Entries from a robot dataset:
* * * * * * * * *
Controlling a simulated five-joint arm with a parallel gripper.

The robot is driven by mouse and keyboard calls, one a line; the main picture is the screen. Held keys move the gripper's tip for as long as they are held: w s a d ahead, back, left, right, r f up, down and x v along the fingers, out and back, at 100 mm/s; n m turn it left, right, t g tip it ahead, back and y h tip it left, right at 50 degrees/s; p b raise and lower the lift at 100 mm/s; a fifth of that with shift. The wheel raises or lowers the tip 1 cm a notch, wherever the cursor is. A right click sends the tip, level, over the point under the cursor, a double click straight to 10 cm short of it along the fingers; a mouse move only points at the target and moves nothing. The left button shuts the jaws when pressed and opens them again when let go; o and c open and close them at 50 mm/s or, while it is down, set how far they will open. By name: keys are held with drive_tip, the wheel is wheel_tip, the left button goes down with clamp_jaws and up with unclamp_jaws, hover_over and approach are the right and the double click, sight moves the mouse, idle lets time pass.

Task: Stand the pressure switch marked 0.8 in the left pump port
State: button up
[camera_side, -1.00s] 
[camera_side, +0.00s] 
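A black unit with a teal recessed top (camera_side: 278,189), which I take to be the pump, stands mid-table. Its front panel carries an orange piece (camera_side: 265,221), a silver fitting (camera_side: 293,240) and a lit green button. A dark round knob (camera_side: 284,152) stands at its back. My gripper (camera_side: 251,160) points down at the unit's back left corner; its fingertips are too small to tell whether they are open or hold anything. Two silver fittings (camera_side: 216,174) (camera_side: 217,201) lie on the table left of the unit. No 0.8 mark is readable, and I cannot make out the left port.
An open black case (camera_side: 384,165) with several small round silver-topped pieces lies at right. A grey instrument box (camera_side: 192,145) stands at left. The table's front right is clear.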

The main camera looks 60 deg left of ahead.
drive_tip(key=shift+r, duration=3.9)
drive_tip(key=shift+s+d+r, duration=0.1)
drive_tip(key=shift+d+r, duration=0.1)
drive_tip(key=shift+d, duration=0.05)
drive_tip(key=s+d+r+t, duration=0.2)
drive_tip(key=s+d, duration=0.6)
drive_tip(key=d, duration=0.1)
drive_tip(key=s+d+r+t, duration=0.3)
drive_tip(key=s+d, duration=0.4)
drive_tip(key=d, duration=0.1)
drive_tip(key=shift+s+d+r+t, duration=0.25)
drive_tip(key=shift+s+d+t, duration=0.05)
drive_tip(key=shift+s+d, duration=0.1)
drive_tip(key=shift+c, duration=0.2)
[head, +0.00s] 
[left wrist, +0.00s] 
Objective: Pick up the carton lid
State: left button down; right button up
* * * * * * * * *
Stated problem:
Write out every entry word for word.

Solution to this task:
Controlling a simulated five-joint arm with a parallel gripper.

The robot is driven by mouse and keyboard calls, one a line; the main picture is the screen. Held keys move the gripper's tip for as long as they are held: w s a d ahead, back, left, right, r f up, down and x v along the fingers, out and back, at 100 mm/s; n m turn it left, right, t g tip it ahead, back and y h tip it left, right at 50 degrees/s; p b raise and lower the lift at 100 mm/s; a fifth of that with shift. The wheel raises or lowers the tip 1 cm a notch, wherever the cursor is. A right click sends the tip, level, over the point under the cursor, a double click straight to 10 cm short of it along the fingers; a mouse move only points at the target and moves nothing. The left button shuts the jaws when pressed and opens them again when let go; o and c open and close them at 50 mm/s or, while it is down, set how far they will open. By name: keys are held with drive_tip, the wheel is wheel_tip, the left button goes down with clamp_jaws and up with unclamp_jaws, hover_over and approach are the right and the double click, sight moves the mouse, idle lets time pass.

Task: Stand the pressure switch marked 0.8 in the left pump port
State: button up
[camera_side, -1.00s] 
[camera_side, +0.00s] 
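A black unit with a teal recessed top (camera_side: 278,189), which I take to be the pump, stands mid-table. Its front panel carries an orange piece (camera_side: 265,221), a silver fitting (camera_side: 293,240) and a lit green button. A dark round knob (camera_side: 284,152) stands at its back. My gripper (camera_side: 251,160) points down at the unit's back left corner; its fingertips are too small to tell whether they are open or hold anything. Two silver fittings (camera_side: 216,174) (camera_side: 217,201) lie on the table left of the unit. No 0.8 mark is readable, and I cannot make out the left port.
An open black case (camera_side: 384,165) with several small round silver-topped pieces lies at right. A grey instrument box (camera_side: 192,145) stands at left. The table's front right is clear.

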The main camera looks 60 deg left of ahead.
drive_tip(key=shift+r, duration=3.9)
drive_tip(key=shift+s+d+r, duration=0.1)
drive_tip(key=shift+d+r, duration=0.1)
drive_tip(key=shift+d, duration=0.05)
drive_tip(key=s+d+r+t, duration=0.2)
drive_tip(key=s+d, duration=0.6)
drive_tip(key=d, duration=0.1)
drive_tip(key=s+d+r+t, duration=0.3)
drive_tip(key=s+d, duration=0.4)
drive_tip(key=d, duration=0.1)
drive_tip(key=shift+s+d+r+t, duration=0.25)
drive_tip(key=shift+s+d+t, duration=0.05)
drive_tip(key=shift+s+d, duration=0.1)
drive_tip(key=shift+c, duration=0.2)
[head, +0.00s] 
[left wrist, +0.00s] 
Objective: Pick up the carton lid
State: left button down; right button up

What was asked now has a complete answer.